The Southern Nevada economy is about halfway through its third year of modest economic recovery, a trend that will continue this year and next despite possible setbacks in real estate and tourism, according to a report Thursday from the University of Nevada, Las Vegas.
The 2013 Midyear Economic Outlook by UNLV’s Center for Business & Economic Research found the region’s 2.7 percent job growth last year was driven by improvement in tourism, gaming, construction and real estate.
Stephen Brown, director of the CBER at the Lee School of Business, said job gains posted last year ranked Nevada fourth in the nation. But those numbers were forecast to dip slightly, to 2.5 percent in 2013, before jumping to 3 percent in 2014, he said.

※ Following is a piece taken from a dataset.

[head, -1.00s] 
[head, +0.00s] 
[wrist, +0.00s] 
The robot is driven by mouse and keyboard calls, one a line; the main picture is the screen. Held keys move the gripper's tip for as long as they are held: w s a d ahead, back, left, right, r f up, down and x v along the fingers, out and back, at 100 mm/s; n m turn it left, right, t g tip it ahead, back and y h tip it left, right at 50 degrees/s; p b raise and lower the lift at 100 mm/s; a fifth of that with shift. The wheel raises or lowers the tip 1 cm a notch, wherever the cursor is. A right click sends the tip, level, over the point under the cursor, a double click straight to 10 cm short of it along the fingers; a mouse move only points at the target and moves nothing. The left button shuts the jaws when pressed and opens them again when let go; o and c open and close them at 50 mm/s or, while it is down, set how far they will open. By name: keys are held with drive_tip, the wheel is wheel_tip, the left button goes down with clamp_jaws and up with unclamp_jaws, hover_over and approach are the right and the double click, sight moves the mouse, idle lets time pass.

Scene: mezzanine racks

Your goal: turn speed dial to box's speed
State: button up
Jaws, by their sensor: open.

Nevada’s unemployment rate stands at 9.5 percent, with Las Vegas at 9.8 percent. That rate in Nevada is expected to decline to 8.4 percent this year, before dropping to 6.9 percent in 2014.
“We are seeing improvement, but Nevada remains the state with the highest rate of unemployment in the nation,” Brown told some 150 attendees of the Midyear Economic Outlook, a twice-yearly forecasting event held at UNLV’s Stan Fulton Building.
Robert Lang, director of UNLV’s Lincy Institute and a nonresident senior fellow with the Brookings Institution, and UNLV President Neal Smatresk also spoke Thursday.
Smatresk reminded attendees of UNLV’s $1.5 billion annual economic impact. He said that number includes about $900 million in direct impact such as payroll and spending by students; $100 million in grants and contracts; and more than $300 million generated by the Thomas & Mack Center.
He said UNLV does all of it with a $124 million annual state investment. To be a top-tier university, the $550 million total budget for this year would have to double.
“This is important,” Smatresk said. “You’ve got to invest if you expect to get a return on that investment.”
Brown pegged the region’s recovery to improved economic conditions nationwide. “Economic growth shows sign of traction,” Brown said. “What we need is the financial sector to gain confidence in the economy. Up until this year, we really haven’t seen the financial sector stepping up.”
The report predicted U.S. growth at 3.3 percent in 2013. Brown said risks to the national recovery include fiscal austerity and budget problems in Washington; weak international growth; and rising oil prices and other commodity prices.
Brown also forecast visitor volume and gross gaming revenue in Clark County to continue to modestly improve through 2014.
Visitor volume last year reached 42.7 million and is expected to jump to 43.1 million this year and 43.7 million in 2014. Gross gaming revenue countywide last year was $9.3 billion, with economists expecting $9.7 billion in 2013 and $9.8 billion in 2014.
“Clark County is not yet back to where it was in 2007,” Brown said. “A concentration of those revenues will be from the Strip. We expect that trend to continue. Las Vegas will do better than the rest of Clark County and the state.”
Southern Nevada hotel occupancy increased by 320 rooms, to 150,481, last year.
Another 451 rooms are expected to be added this year, and 1,600 more in 2014 with the opening of SLS Las Vegas.
The residential real estate market is expected to produce little new supply as buildable lots are scarce and housing prices remain well below replacement costs of a new home. Housing affordability in Southern Nevada remains high at 86 percent, compared with 15 percent during the boom.
Brown cautioned that the region’s economy still lacks diversity and is dependent on gaming and whatever construction it can get.